[The problem] Everything in the listing below from the line containing "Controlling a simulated" through the line containing "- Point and" should be repeated exactly; leave out every other line.
■ ■ ■ ■
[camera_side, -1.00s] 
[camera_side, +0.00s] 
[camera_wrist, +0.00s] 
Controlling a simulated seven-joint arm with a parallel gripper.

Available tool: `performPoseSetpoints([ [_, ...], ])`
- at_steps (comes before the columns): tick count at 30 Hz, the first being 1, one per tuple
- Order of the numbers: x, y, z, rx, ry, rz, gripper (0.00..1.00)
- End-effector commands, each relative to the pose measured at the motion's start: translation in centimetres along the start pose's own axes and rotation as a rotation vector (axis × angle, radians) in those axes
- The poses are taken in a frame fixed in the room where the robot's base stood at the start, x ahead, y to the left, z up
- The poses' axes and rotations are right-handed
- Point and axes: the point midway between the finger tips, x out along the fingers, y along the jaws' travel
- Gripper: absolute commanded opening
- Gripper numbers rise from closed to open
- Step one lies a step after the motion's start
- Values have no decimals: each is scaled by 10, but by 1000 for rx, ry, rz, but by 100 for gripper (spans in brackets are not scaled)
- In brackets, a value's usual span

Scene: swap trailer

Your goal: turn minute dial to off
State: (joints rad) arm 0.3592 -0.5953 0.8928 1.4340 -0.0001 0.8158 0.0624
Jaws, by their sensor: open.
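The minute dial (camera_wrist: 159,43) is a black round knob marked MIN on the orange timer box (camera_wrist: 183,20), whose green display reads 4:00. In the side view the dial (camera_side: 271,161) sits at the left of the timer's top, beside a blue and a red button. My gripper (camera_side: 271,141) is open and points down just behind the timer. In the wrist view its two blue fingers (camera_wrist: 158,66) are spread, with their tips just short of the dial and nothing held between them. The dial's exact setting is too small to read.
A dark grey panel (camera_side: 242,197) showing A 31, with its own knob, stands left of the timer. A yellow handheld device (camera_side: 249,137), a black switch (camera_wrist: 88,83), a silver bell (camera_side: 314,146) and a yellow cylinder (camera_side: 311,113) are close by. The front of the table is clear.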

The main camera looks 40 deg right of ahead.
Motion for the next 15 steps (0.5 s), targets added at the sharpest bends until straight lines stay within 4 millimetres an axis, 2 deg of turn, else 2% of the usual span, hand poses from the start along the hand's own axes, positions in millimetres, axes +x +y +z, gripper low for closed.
■ ■ ■ ■
[Problem solution]
Controlling a simulated seven-joint arm with a parallel gripper.

Available tool: `performPoseSetpoints([ [_, ...], ])`
- at_steps (comes before the columns): tick count at 30 Hz, the first being 1, one per tuple
- Order of the numbers: x, y, z, rx, ry, rz, gripper (0.00..1.00)
- End-effector commands, each relative to the pose measured at the motion's start: translation in centimetres along the start pose's own axes and rotation as a rotation vector (axis × angle, radians) in those axes
- The poses are taken in a frame fixed in the room where the robot's base stood at the start, x ahead, y to the left, z up
- The poses' axes and rotations are right-handed
- Point and axes: the point midway between the finger tips, x out along the fingers, y along the jaws' travel

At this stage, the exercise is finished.